Yields on two-year Government of Canada bonds rose one basis point to 1.48 percent, pushing the price of the 2 percent note due in August 2013 down 2 cents to C$101.02. The yield on the 10-year note was unchanged at 2.88 percent.
Statistics Canada will report gross domestic product for May tomorrow. Economists predict output rose 0.l percent during the month, according to the median forecast in a Bloomberg survey of 24 economists. GDP was unchanged in April.
Oil Prices
Crude oil futures were little changed at $97.44 a barrel after gaining as much as 0.6 percent in New York.
“Crude oil is still trading at the higher end of the recent range, and ultimately that continues to be a benefit to the loonie,” Spitz said.
The U.S. House of Representatives began voting on a debt- limit increase proposal that confronts unified Democratic opposition in the Senate. House Speaker John Boehner of Ohio gained support among fellow Republicans for his plan to raise the debt ceiling after reworking the legislation to cut $917 billion over 10 years, more than his original approach.
Treasury Secretary Timothy F. Geithner has said the U.S. will run out of options to prevent a default on Aug. 2 if the debt ceiling isn’t raised.

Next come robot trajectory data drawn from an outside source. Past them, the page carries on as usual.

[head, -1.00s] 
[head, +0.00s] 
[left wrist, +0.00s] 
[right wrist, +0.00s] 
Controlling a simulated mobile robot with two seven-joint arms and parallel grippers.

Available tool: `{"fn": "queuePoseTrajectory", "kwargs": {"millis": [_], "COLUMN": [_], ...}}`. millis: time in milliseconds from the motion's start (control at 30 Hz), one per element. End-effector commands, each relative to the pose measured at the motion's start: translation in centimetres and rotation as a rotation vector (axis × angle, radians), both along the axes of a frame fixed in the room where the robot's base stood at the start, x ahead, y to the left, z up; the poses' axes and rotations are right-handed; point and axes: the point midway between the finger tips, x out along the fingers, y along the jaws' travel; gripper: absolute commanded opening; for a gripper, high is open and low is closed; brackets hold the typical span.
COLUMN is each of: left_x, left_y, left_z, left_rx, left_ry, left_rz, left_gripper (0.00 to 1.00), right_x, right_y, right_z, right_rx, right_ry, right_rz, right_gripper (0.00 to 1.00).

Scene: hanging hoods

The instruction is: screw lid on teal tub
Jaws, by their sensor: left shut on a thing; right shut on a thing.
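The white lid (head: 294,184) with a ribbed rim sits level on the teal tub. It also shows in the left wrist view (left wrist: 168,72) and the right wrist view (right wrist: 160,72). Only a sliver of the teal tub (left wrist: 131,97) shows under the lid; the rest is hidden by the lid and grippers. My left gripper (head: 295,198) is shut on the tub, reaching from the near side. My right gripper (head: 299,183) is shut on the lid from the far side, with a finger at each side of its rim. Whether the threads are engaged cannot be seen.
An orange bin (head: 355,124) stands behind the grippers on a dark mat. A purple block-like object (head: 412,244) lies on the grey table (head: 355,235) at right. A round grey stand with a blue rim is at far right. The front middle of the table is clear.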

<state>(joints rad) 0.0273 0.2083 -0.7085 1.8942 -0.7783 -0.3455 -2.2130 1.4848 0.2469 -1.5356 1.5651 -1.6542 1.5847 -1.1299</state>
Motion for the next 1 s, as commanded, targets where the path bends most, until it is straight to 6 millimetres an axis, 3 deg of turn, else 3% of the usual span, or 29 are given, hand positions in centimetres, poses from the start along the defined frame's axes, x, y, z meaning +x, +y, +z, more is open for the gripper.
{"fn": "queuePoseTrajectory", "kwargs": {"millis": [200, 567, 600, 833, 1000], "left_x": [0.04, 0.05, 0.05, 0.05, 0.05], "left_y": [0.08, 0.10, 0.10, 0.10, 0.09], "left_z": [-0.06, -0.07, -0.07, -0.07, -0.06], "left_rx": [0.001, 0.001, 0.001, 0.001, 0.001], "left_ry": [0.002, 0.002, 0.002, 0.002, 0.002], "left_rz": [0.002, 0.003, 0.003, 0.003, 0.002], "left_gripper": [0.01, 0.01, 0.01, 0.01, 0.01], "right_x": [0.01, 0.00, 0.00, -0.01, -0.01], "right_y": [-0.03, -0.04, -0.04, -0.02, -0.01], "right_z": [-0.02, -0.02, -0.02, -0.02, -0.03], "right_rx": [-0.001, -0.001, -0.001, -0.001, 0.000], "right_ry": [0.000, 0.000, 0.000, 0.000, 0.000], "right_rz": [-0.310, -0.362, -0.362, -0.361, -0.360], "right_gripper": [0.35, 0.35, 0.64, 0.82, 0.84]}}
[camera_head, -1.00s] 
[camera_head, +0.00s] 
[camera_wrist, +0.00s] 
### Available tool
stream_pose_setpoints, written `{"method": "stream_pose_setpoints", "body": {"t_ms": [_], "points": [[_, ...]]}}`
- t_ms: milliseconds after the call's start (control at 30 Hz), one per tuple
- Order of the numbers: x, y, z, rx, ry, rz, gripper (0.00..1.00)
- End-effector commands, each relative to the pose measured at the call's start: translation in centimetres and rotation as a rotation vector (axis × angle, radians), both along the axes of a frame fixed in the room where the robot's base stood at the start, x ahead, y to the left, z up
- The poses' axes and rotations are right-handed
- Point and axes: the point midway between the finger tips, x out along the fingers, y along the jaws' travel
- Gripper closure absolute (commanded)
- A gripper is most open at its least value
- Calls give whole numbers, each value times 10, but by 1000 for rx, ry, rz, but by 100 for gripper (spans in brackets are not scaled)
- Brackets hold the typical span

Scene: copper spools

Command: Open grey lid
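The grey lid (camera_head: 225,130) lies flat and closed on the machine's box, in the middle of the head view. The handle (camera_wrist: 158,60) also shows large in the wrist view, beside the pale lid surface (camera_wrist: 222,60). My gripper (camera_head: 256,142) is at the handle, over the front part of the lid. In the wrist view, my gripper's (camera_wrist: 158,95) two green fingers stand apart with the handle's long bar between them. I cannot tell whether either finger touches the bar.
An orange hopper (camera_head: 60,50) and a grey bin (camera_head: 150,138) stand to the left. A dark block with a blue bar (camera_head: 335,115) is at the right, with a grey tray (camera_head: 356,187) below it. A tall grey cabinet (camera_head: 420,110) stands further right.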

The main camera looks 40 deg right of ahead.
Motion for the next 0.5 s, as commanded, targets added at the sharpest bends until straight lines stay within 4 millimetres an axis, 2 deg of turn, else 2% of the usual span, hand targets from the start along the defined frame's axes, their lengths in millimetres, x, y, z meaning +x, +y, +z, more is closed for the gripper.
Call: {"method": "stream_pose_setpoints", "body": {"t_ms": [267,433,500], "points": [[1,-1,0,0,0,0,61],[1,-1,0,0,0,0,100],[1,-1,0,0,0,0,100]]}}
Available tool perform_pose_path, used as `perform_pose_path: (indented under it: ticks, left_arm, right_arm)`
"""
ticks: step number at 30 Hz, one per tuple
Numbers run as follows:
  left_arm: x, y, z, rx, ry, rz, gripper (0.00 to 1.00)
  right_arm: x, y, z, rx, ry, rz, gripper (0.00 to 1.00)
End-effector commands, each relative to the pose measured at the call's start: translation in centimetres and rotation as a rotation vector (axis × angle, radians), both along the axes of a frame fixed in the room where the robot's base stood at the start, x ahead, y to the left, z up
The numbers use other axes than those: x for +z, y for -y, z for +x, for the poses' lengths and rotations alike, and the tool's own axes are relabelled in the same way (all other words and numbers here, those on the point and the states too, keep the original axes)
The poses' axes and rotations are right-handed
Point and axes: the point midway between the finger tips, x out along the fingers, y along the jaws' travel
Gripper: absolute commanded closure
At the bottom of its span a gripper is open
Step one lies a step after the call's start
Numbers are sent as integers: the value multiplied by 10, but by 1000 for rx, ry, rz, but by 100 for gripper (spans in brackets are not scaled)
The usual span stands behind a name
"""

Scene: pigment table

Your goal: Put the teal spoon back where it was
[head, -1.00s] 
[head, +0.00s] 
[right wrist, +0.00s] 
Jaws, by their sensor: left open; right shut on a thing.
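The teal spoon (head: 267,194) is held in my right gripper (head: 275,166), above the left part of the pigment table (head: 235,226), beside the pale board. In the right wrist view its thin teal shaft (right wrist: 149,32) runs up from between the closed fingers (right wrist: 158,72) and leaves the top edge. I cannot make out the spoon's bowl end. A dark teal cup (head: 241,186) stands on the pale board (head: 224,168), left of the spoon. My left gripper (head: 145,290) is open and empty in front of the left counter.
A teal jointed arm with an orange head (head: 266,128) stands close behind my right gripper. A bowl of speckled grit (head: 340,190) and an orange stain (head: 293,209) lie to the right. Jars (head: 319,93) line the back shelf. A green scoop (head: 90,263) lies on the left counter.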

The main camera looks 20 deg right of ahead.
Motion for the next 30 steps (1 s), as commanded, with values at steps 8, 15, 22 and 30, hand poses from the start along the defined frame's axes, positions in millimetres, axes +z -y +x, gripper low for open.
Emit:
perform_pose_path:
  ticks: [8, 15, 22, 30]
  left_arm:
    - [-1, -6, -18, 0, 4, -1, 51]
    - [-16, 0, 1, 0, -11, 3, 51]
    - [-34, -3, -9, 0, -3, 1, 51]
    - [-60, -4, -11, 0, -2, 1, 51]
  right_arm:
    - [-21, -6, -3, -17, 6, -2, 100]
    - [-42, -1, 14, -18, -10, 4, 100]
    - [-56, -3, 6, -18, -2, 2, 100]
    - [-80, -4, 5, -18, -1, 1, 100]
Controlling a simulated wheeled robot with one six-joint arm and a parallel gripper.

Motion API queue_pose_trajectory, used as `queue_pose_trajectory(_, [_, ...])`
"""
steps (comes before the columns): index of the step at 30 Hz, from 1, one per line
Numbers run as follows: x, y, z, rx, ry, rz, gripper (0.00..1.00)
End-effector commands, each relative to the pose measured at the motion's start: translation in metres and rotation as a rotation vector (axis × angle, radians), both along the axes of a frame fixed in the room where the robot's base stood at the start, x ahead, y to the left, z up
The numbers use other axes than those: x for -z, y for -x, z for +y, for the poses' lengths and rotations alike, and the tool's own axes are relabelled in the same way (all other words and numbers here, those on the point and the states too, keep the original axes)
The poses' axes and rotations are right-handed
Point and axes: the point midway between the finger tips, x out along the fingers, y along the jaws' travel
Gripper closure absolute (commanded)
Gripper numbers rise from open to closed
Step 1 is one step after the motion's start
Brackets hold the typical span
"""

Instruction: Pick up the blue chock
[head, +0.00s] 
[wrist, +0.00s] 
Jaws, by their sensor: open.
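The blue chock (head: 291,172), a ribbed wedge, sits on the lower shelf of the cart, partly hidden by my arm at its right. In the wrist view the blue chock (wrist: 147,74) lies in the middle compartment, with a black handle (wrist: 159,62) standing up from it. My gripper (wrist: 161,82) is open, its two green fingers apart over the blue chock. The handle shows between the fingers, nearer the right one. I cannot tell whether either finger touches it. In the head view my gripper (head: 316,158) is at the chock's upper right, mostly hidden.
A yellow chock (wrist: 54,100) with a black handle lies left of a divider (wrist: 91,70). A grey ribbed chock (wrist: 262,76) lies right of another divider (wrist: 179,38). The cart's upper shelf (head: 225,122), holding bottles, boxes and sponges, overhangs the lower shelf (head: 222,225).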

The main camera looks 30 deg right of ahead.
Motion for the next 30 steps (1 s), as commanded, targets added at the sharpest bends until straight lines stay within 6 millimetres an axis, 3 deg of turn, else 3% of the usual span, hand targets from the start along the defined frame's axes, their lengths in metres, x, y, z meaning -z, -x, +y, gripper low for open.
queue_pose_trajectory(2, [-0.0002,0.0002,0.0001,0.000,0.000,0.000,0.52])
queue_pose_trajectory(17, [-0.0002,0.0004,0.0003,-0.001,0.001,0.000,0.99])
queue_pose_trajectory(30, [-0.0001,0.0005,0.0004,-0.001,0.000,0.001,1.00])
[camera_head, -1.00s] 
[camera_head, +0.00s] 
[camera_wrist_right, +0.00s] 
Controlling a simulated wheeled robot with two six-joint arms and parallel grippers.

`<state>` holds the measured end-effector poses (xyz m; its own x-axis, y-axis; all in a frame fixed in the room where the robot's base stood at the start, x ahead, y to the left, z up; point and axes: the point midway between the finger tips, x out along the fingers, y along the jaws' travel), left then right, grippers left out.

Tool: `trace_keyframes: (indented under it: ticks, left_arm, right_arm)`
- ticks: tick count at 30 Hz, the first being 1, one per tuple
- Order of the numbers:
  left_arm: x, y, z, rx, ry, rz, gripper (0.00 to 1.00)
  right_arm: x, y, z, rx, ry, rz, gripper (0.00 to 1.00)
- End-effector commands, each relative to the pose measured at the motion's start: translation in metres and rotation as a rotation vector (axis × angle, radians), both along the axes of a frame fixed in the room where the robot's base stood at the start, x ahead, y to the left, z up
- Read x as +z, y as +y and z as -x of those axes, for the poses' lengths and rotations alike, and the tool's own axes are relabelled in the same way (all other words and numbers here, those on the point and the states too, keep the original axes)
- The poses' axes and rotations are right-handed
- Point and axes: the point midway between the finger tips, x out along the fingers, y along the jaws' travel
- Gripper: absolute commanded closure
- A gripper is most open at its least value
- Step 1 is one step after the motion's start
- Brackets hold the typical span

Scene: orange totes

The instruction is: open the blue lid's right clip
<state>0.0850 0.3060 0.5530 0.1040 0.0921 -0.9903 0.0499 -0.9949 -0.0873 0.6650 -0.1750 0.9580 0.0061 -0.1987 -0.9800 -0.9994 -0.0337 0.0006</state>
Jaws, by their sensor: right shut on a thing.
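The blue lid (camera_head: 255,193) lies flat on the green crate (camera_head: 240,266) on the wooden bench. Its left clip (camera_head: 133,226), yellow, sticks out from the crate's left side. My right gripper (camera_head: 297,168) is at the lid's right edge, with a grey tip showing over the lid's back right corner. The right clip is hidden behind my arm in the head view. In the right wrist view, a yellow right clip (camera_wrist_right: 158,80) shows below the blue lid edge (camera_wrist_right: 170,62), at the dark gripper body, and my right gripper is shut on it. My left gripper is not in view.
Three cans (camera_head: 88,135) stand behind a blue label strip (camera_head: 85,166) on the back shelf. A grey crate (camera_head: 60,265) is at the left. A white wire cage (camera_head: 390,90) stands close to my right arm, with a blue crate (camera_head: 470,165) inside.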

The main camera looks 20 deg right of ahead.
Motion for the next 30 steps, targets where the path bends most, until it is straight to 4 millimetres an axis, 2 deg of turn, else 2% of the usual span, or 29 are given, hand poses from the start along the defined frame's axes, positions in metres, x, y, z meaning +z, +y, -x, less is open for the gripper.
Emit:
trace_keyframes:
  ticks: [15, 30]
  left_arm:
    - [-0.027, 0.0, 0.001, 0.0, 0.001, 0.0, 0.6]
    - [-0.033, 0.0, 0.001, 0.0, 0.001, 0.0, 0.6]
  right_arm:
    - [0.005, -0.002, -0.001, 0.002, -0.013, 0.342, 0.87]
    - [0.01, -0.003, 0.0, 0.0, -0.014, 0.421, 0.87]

Concern over the political and economic situation in the U.S. may weigh on the Canadian dollar until the end of trading tomorrow, according to a note today from analysts at Toronto- Dominion Bank’s TD Securities unit led by David Tulk, the firm’s chief Canada macro strategist.
Second-quarter U.S. GDP, which will be released tomorrow, probably rose 1.8 percent at an annual rate, according to the median estimate in a Bloomberg survey of 84 economists.
“External risks are a more significant as a driver” of the Canadian dollar, the TD Securities analysts said. “Soft U.S. growth prospects and worries about the U.S. fiscal situation suggest that, perhaps regardless of the tone of the Canadian data, the Canadian dollar will head into the weekend with a slightly weaker bias.”
Canada’s dollar has weakened about 2.1 percent this year versus the currencies of nine other developed nations in the fourth-worst performance, according to Bloomberg Correlation- Weighted Currency Indexes. The greenback has fallen 7.4 percent and the Japanese yen is off 2.9 percent.